### Supplied data
○ ○ ○ ○
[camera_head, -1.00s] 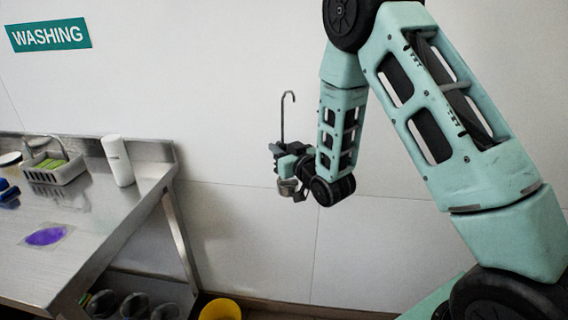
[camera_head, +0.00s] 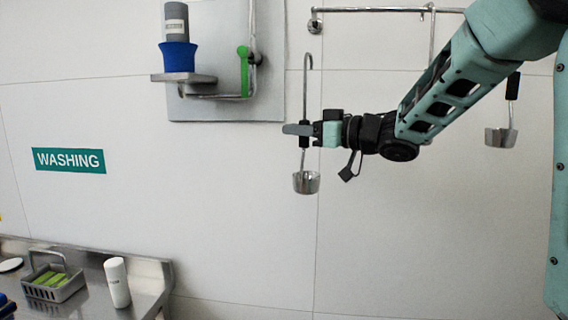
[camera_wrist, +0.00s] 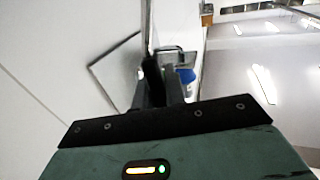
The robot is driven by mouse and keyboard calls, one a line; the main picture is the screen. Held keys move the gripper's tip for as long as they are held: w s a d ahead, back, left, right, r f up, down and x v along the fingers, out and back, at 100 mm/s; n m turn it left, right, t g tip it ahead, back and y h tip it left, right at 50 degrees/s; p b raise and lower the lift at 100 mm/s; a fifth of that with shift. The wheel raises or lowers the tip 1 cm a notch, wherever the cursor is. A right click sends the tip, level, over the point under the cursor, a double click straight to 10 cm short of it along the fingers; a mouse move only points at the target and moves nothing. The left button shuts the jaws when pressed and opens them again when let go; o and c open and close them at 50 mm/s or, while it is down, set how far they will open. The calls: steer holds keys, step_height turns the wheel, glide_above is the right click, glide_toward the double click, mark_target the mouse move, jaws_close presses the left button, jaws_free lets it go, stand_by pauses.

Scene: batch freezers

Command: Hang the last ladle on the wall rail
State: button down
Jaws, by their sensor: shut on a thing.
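The ladle (camera_head: 306,182) is upright, hook at the top and steel cup at the bottom. My gripper (camera_head: 299,131) is shut on its dark grip, in front of the wall. The wall rail (camera_head: 385,10) runs along the top of the head view. The ladle's hook is below the rail's left end and apart from it. Another ladle (camera_head: 500,138) hangs at the right, its top hidden by my arm. A thin rod (camera_head: 432,38) with a hook hangs from the rail; its lower part is behind my arm. The wrist view shows my gripper's fingers around something dark.
A wall panel (camera_head: 190,106) left of the ladle bears a small shelf (camera_head: 172,77) with a blue-and-grey container (camera_head: 177,52) and a green handle (camera_head: 243,70). Below left is a steel table with a grey basket (camera_head: 54,289) and a white bottle (camera_head: 117,282). The wall around the ladle is clear.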

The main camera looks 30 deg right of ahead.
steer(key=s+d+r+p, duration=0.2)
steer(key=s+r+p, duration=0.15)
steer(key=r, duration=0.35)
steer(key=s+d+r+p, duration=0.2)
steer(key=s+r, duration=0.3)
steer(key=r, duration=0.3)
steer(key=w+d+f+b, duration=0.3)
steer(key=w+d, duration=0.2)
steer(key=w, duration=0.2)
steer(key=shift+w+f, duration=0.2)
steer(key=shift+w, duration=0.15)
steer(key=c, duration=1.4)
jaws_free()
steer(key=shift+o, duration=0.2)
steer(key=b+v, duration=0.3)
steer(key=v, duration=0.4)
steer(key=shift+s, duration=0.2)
○ ○ ○ ○
### Aim
Return from the data every line that holds "down".

### Expected answer
The robot is driven by mouse and keyboard calls, one a line; the main picture is the screen. Held keys move the gripper's tip for as long as they are held: w s a d ahead, back, left, right, r f up, down and x v along the fingers, out and back, at 100 mm/s; n m turn it left, right, t g tip it ahead, back and y h tip it left, right at 50 degrees/s; p b raise and lower the lift at 100 mm/s; a fifth of that with shift. The wheel raises or lowers the tip 1 cm a notch, wherever the cursor is. A right click sends the tip, level, over the point under the cursor, a double click straight to 10 cm short of it along the fingers; a mouse move only points at the target and moves nothing. The left button shuts the jaws when pressed and opens them again when let go; o and c open and close them at 50 mm/s or, while it is down, set how far they will open. The calls: steer holds keys, step_height turns the wheel, glide_above is the right click, glide_toward the double click, mark_target the mouse move, jaws_close presses the left button, jaws_free lets it go, stand_by pauses.
State: button down

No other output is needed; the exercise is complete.